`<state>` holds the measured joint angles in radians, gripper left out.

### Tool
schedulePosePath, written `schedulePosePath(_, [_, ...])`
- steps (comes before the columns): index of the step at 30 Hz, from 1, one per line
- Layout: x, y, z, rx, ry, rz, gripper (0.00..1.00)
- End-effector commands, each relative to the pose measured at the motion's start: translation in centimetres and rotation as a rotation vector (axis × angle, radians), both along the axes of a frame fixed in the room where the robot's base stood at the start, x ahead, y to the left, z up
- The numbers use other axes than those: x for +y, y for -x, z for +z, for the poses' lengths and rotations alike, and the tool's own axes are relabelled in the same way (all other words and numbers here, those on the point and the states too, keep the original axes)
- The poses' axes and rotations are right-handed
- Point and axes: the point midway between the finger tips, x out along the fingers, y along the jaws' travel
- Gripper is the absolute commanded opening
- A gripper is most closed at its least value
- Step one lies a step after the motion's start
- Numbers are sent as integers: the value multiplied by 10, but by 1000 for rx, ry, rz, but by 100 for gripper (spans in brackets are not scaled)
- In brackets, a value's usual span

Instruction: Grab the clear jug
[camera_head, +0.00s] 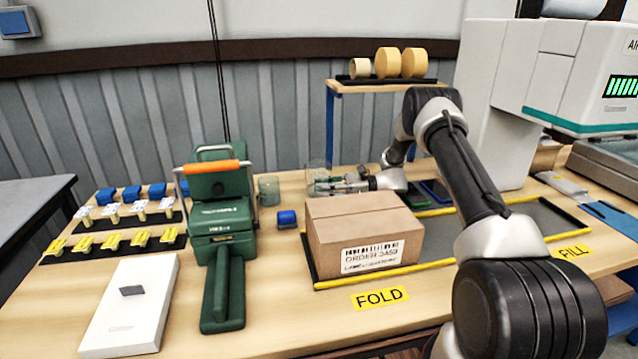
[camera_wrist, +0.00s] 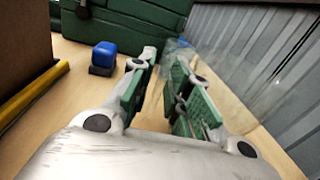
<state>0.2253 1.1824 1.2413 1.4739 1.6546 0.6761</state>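A see-through jug (camera_head: 319,166) shows faintly at the back of the bench, beside and partly behind my gripper (camera_head: 325,185). In the wrist view a large clear shape that looks like the jug (camera_wrist: 232,82) stands close to the right finger and overlaps it. My gripper (camera_wrist: 160,85) has green pads. Its fingers are apart, with bare wood visible between them. I cannot tell whether the right finger touches the clear wall. A greenish clear cup (camera_head: 269,190) stands farther left, apart from the gripper.
A closed carton (camera_head: 362,236) stands in front of my gripper inside a yellow-edged frame. A small blue block (camera_head: 287,218) and a green machine with an orange handle (camera_head: 216,225) lie to the left. A shelf with tape rolls (camera_head: 388,63) stands behind. The grey corrugated wall (camera_head: 285,120) is close.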

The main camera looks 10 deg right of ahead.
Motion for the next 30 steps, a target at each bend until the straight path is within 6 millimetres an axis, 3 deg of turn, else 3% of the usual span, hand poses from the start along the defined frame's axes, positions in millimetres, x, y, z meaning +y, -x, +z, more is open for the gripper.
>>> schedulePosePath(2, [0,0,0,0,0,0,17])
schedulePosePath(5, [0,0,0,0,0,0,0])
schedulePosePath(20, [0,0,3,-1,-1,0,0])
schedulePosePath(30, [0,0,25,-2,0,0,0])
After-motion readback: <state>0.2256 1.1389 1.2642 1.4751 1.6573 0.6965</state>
================================
> _AIM_
Lines containing the string "start" should be counted; reply with their number and nothing more.

> _EXERCISE RESULT_
3